→ Input records:
# # # #

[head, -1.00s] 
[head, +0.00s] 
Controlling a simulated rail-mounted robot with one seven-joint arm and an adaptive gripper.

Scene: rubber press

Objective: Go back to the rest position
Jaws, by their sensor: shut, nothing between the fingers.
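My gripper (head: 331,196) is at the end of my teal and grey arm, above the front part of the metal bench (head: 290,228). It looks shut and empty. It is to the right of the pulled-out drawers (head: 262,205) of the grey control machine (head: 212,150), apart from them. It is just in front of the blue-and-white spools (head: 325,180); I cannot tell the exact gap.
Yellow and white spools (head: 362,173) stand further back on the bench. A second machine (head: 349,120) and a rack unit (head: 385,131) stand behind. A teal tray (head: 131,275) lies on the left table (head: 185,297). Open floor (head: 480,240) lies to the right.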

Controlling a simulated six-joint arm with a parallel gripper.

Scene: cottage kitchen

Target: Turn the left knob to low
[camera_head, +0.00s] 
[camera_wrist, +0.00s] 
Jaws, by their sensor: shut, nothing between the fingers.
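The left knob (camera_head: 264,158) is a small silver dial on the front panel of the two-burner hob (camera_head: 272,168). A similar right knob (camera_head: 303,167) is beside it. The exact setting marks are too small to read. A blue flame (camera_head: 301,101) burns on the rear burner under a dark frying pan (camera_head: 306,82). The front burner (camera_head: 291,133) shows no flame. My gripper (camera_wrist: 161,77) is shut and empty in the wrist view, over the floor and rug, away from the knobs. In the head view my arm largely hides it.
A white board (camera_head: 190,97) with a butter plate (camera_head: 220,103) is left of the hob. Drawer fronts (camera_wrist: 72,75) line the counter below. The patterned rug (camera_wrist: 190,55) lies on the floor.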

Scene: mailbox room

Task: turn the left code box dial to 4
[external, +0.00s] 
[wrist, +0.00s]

# # # #

→ Exercise: Your task is to repeat every line exactly.

→ Complete response:
[head, -1.00s] 
[head, +0.00s] 
Controlling a simulated rail-mounted robot with one seven-joint arm and an adaptive gripper.

Scene: rubber press

Objective: Go back to the rest position
Jaws, by their sensor: shut, nothing between the fingers.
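My gripper (head: 331,196) is at the end of my teal and grey arm, above the front part of the metal bench (head: 290,228). It looks shut and empty. It is to the right of the pulled-out drawers (head: 262,205) of the grey control machine (head: 212,150), apart from them. It is just in front of the blue-and-white spools (head: 325,180); I cannot tell the exact gap.
Yellow and white spools (head: 362,173) stand further back on the bench. A second machine (head: 349,120) and a rack unit (head: 385,131) stand behind. A teal tray (head: 131,275) lies on the left table (head: 185,297). Open floor (head: 480,240) lies to the right.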

Controlling a simulated six-joint arm with a parallel gripper.

Scene: cottage kitchen

Target: Turn the left knob to low
[camera_head, +0.00s] 
[camera_wrist, +0.00s] 
Jaws, by their sensor: shut, nothing between the fingers.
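The left knob (camera_head: 264,158) is a small silver dial on the front panel of the two-burner hob (camera_head: 272,168). A similar right knob (camera_head: 303,167) is beside it. The exact setting marks are too small to read. A blue flame (camera_head: 301,101) burns on the rear burner under a dark frying pan (camera_head: 306,82). The front burner (camera_head: 291,133) shows no flame. My gripper (camera_wrist: 161,77) is shut and empty in the wrist view, over the floor and rug, away from the knobs. In the head view my arm largely hides it.
A white board (camera_head: 190,97) with a butter plate (camera_head: 220,103) is left of the hob. Drawer fronts (camera_wrist: 72,75) line the counter below. The patterned rug (camera_wrist: 190,55) lies on the floor.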

Scene: mailbox room

Task: turn the left code box dial to 4
[external, +0.00s] 
[wrist, +0.00s]

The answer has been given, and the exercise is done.